Related: Bitcoin’s bottom might not be in, but miners say it ‘has always made gains over any 4-year period’

CT: Let’s say I have $1 million cash, is it a good time to set up an operation and start mining? What about $300,000 to $100,000? In the $40,000 to $10,000 range, why might it not be a good time to set up at home or use a hosted mining service?

CH: Definitely not a good time to try to set up a home mining operation. As for deploying capital on an industrial scale, it really depends on the site and the expertise of the folks running it.

CT: Would you say that right now is a good time for home-based miners to get in the game? Say a regular joe looking to run two Antminer s19j Pros with an immersion set up?

CH: Unequivocally no. If it were me, I would wait until ASIC prices drop further. Even then, I would want to make sure that I could do something to optimize ASIC efficiency to improve ROI (for example, if you can recycle heat to heat your home, and thus not pay for heating in the winter or something, then you are actually accelerating ROI because you are earning BTC and covering heating costs that you would have to pay for anyway).
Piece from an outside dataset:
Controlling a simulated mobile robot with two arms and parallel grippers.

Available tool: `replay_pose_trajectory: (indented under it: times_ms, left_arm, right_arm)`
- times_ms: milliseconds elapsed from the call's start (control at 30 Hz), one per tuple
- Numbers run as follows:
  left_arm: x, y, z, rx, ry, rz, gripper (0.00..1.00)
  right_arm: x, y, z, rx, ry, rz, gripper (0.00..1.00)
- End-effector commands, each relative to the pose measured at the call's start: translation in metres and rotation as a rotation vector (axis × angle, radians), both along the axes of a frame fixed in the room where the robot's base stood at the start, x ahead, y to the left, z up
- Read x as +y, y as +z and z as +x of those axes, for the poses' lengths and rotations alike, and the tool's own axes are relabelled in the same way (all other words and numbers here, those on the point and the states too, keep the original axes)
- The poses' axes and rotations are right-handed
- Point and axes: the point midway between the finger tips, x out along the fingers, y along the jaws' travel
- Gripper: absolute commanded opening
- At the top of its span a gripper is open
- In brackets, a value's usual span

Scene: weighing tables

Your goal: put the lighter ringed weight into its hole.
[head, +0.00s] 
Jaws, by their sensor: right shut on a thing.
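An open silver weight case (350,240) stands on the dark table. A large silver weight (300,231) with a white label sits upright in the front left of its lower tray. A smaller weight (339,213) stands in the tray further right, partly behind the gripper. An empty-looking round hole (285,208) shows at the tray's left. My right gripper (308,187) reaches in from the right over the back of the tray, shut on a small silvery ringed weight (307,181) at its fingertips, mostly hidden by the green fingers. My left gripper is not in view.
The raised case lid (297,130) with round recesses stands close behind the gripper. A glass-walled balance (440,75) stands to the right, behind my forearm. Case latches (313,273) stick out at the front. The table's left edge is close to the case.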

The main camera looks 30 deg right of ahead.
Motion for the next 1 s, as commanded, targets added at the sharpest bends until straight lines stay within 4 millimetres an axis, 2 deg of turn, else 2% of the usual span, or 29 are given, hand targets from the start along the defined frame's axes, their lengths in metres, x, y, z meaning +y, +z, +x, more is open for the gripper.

CT: How could the upcoming Bitcoin halving alter the landscape of industrialized mining and the amount of equipment required to solve an algorithm that becomes more difficult to crack with each halving?

CH: Bitcoin miners will try to increase their hash rate as much as possible before the halving. Rising energy prices and low profitability will hamper this (some), but miners with cheap costs and conviction will grow their fleets accordingly. In terms of industrialization, it certainly seems like mining is heading that way, though I think the equation changes once energy producers (oil companies, renewables farms, power authorities, etc) start mining bitcoin at scale–power costs and recessionary pressures could limit the scope and scale industrial mining that we see with the Riot Blockchain and Core Scientific-size miners in the industry.